Data from robot episodes:
┌──

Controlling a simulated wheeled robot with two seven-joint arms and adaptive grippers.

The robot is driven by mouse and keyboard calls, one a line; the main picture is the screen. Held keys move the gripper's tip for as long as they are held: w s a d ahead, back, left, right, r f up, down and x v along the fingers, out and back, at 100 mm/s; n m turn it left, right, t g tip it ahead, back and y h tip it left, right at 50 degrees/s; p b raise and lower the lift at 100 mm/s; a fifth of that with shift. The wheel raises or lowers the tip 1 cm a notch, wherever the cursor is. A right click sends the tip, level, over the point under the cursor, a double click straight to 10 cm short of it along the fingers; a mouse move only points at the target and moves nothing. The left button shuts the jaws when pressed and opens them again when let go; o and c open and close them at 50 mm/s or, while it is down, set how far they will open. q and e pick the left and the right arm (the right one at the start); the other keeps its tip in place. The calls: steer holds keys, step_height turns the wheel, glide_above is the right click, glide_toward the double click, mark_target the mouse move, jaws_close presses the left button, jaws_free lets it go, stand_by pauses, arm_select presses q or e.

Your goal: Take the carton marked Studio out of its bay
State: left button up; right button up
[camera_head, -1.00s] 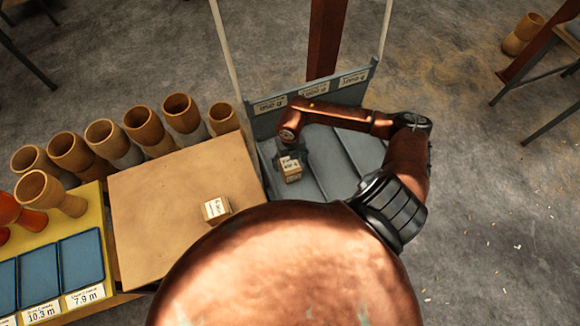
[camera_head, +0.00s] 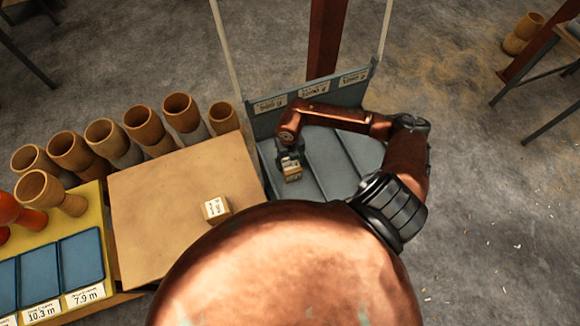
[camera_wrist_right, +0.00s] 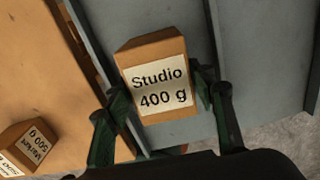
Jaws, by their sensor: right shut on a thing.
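The small brown carton marked Studio 400 g (camera_wrist_right: 150,50) fills the middle of the right wrist view, its white label facing the camera. In the head view the same carton (camera_head: 293,174) is in the left bay of the grey rack (camera_head: 325,160), below my right gripper (camera_head: 290,161). My right gripper is shut on it, with a dark green finger at each side of it in the wrist view. I cannot tell whether the carton still touches the bay floor. My left gripper is not in view.
A second labelled carton (camera_head: 216,209), its label reading 500 g in the wrist view, sits on the tan board (camera_head: 160,195) left of the rack. Several wooden goblet drums (camera_head: 143,127) stand behind the board. The rack's back wall (camera_head: 320,95) carries weight labels.

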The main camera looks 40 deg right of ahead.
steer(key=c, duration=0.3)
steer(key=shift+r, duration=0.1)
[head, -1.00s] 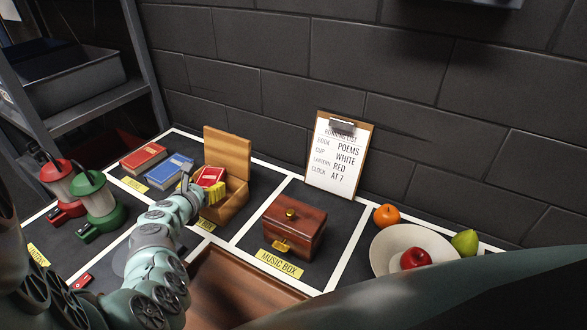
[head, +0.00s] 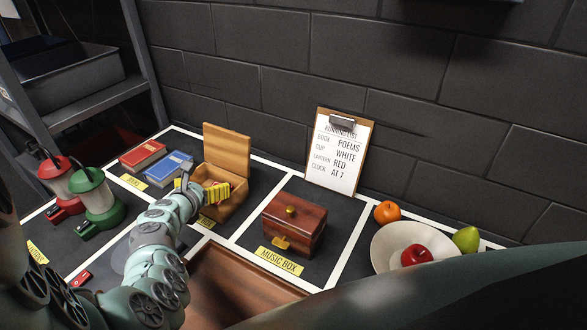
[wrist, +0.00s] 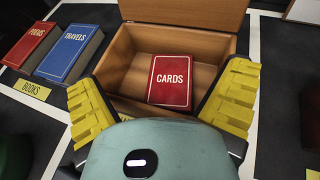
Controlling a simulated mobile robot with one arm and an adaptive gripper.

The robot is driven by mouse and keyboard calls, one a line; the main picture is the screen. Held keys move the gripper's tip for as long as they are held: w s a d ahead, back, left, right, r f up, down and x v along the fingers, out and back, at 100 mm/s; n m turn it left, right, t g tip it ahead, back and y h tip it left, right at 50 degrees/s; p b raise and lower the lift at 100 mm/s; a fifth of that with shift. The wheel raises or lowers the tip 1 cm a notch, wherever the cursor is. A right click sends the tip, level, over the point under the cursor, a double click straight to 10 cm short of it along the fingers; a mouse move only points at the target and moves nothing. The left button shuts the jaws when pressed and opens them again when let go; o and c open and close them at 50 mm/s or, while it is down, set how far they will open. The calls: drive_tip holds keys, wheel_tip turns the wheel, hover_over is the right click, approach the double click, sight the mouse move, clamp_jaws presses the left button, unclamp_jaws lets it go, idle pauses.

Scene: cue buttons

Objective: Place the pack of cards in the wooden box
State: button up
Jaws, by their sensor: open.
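The red pack of cards (wrist: 170,85) lies inside the open wooden box (wrist: 122,72) in the wrist view, label facing up, apparently on the box floor. The wooden box also shows in the head view (head: 235,207), with its lid (head: 227,150) raised at the back. My gripper (wrist: 165,108) is open, its yellow fingers wide apart on either side of the pack and not touching it. In the head view my gripper (head: 203,188) is over the box's front left and the pack is hidden or too small to make out.
Red and blue books (head: 143,155) (head: 169,169) lie left of the box. A dark red music box (head: 295,226) stands to its right. Red and green lanterns (head: 65,187) (head: 98,201) stand at far left. A clipboard (head: 338,152) leans on the wall.

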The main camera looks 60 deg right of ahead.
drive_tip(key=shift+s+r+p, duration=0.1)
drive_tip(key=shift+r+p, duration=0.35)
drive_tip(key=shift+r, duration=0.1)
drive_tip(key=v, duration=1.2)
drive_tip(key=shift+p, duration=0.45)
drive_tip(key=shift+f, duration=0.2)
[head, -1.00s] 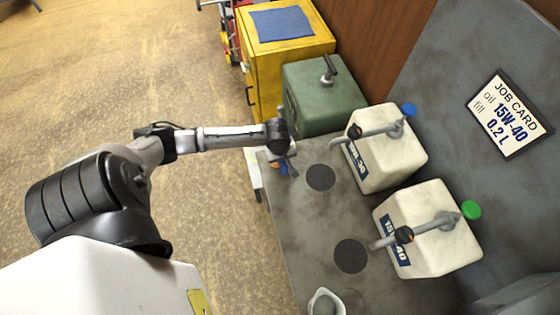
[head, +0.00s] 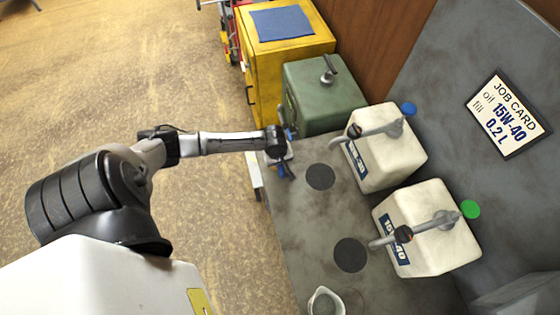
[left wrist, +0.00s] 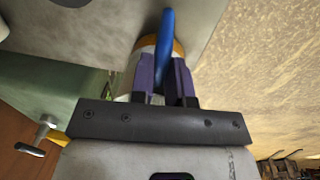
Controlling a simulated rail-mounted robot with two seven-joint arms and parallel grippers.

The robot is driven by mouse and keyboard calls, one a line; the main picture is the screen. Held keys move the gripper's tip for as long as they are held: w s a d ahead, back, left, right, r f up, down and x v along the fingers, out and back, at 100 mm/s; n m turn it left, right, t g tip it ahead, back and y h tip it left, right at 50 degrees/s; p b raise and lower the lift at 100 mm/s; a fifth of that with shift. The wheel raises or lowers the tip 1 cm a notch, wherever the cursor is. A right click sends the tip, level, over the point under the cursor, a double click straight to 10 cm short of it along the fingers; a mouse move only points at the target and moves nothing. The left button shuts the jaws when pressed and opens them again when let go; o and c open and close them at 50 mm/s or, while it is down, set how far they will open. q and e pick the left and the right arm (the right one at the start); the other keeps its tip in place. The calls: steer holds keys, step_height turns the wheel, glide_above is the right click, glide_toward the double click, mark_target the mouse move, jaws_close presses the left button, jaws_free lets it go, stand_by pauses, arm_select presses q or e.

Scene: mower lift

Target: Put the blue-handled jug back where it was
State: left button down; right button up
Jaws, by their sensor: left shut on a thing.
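The blue-handled jug (left wrist: 146,52) shows in the left wrist view, with its blue handle (left wrist: 166,35) upright in the picture between my fingers. My left gripper (left wrist: 165,75) is shut on this handle. In the head view my left gripper (head: 284,166) is at the left edge of the grey bench (head: 300,222), left of the upper dark disc (head: 320,177). The jug is mostly hidden there by my wrist. I cannot tell whether it touches the bench. My right gripper is not in view.
Two pale oil containers with taps stand on the bench, one blue-capped (head: 385,160), one green-capped (head: 430,230). A lower dark disc (head: 351,255) is bare. A pale cup (head: 325,302) stands at the front. A green can (head: 322,95) and yellow cabinet (head: 285,55) are behind.

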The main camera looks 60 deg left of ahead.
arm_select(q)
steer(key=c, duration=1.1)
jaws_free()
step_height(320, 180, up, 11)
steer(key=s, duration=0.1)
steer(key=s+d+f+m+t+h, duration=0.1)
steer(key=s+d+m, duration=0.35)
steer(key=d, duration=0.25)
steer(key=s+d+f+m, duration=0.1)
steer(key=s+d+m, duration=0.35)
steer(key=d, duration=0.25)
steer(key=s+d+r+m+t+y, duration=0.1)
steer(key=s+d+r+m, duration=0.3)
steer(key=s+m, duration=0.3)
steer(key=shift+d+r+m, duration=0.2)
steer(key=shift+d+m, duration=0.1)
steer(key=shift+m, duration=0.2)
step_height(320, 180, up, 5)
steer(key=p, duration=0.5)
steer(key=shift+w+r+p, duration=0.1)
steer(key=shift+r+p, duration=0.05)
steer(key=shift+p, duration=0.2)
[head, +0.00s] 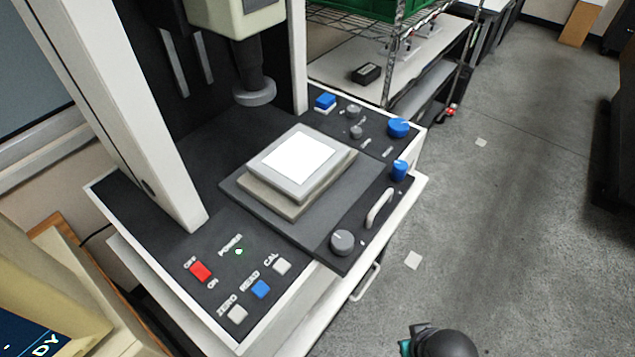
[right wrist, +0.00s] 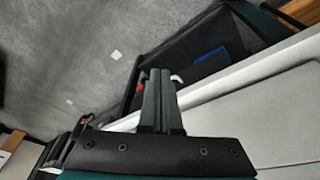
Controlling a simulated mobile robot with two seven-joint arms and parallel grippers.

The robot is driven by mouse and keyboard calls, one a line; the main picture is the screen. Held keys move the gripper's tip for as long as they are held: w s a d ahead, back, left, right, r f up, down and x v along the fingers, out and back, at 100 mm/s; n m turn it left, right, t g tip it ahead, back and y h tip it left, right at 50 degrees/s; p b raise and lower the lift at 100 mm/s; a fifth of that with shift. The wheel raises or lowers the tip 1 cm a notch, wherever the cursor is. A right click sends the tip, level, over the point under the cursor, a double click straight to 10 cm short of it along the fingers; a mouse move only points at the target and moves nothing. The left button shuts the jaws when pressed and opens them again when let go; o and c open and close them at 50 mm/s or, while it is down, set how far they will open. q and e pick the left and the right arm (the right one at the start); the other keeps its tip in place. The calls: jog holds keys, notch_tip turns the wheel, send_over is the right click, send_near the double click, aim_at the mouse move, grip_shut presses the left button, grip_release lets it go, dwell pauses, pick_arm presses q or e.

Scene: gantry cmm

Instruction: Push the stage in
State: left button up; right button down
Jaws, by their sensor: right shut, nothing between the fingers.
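The stage (head: 233,187) is a dark flat plate on the machine's black deck in the head view. It carries a raised block with a white top (head: 299,155). A pale bar handle (head: 379,208) and a grey knob (head: 342,242) sit along its front edge, which sticks out past the deck's front edge. My right gripper (right wrist: 158,75) is shut and empty in the right wrist view, beside a white panel. Its distance from the stage is unclear. A dark piece of my arm shows at the head view's bottom edge. My left gripper is out of view.
A red power switch (head: 201,272) and several buttons lie at the deck's left front. Blue knobs (head: 398,128) are at its right. A probe (head: 255,93) hangs above the deck behind the block. A wire shelf stands behind; grey floor (head: 500,220) is open to the right.

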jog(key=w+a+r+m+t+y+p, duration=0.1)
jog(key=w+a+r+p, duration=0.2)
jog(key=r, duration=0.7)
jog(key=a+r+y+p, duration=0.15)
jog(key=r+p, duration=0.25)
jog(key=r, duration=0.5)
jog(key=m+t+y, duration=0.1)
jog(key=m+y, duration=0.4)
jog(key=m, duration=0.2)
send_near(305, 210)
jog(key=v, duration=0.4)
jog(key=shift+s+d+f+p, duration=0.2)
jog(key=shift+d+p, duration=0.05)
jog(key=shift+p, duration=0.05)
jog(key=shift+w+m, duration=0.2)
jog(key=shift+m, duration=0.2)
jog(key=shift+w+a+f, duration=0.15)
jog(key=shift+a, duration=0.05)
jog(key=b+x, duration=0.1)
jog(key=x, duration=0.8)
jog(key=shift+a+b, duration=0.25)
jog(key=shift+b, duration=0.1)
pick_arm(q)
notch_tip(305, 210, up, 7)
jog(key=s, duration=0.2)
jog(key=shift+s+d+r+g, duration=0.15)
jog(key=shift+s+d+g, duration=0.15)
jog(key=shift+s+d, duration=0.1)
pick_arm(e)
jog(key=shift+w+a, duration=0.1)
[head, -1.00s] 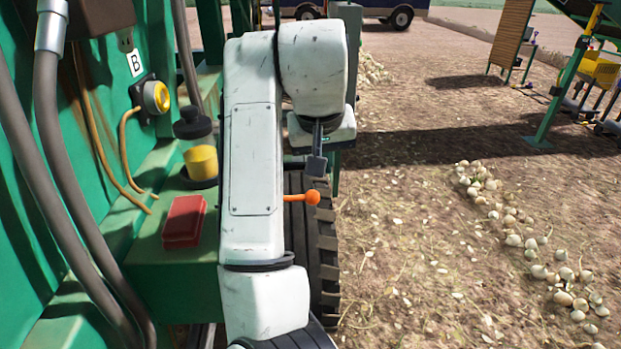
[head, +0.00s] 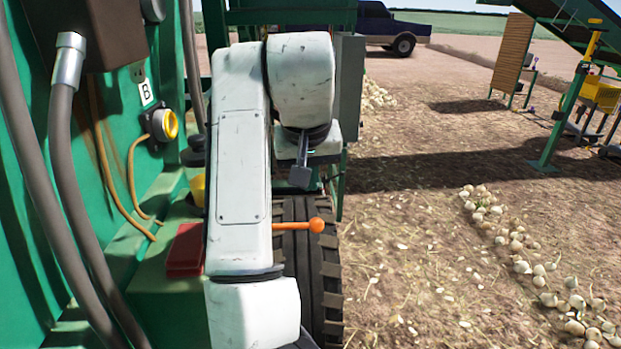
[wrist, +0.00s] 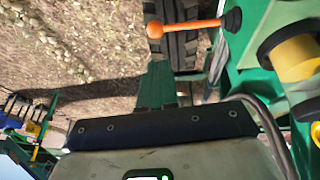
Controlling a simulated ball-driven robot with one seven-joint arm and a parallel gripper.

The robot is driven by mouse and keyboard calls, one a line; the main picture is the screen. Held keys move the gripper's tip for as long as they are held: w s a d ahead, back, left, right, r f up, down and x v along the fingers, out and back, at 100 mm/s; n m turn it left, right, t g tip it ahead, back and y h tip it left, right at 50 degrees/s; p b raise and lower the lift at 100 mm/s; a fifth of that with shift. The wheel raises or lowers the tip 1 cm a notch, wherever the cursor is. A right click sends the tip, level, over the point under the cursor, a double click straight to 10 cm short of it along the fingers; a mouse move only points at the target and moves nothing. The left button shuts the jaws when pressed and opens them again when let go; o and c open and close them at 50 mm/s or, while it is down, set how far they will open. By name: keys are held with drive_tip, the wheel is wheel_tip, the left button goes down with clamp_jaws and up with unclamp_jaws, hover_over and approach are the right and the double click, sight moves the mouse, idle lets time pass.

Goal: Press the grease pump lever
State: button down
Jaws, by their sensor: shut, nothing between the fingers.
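The grease pump lever (head: 297,226) is an orange rod with a round orange knob at its right end. It sticks out to the right from behind my white arm, in front of a tyre. In the wrist view the lever (wrist: 185,28) lies near the top, its knob at the left and a dark pivot at the right. My gripper (head: 300,177) is shut and empty. In the head view it appears above the lever and slightly left of the knob, with a visible gap. The pump's yellow reservoir (head: 197,190) is mostly hidden by my arm; it also shows in the wrist view (wrist: 297,60).
A red box (head: 186,250) sits on the green ledge left of my arm. Grey hoses (head: 75,190) hang along the green machine wall at left. A black tyre (head: 300,262) stands behind the lever. Onions (head: 520,243) lie in a row on open ground at right.

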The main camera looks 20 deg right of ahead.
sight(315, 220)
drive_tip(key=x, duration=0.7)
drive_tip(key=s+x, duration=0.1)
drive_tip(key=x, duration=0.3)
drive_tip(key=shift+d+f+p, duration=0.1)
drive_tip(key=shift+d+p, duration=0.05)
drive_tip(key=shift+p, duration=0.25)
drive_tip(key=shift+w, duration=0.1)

└──

— THE TASK —
Copy nothing but the lines above from the one with "State: left button up; right button up" to the one with "Controlling a simulated mobile robot with one", inclusive, word for word. Leave every picture out.

— FINAL ANSWER —
State: left button up; right button up
[camera_head, -1.00s] 
[camera_head, +0.00s] 
[camera_wrist_right, +0.00s] 
Jaws, by their sensor: right shut on a thing.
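The small brown carton marked Studio 400 g (camera_wrist_right: 150,50) fills the middle of the right wrist view, its white label facing the camera. In the head view the same carton (camera_head: 293,174) is in the left bay of the grey rack (camera_head: 325,160), below my right gripper (camera_head: 290,161). My right gripper is shut on it, with a dark green finger at each side of it in the wrist view. I cannot tell whether the carton still touches the bay floor. My left gripper is not in view.
A second labelled carton (camera_head: 216,209), its label reading 500 g in the wrist view, sits on the tan board (camera_head: 160,195) left of the rack. Several wooden goblet drums (camera_head: 143,127) stand behind the board. The rack's back wall (camera_head: 320,95) carries weight labels.

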The main camera looks 40 deg right of ahead.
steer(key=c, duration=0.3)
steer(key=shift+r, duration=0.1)
[head, -1.00s] 
[head, +0.00s] 
[wrist, +0.00s] 
Controlling a simulated mobile robot with one arm and an adaptive gripper.

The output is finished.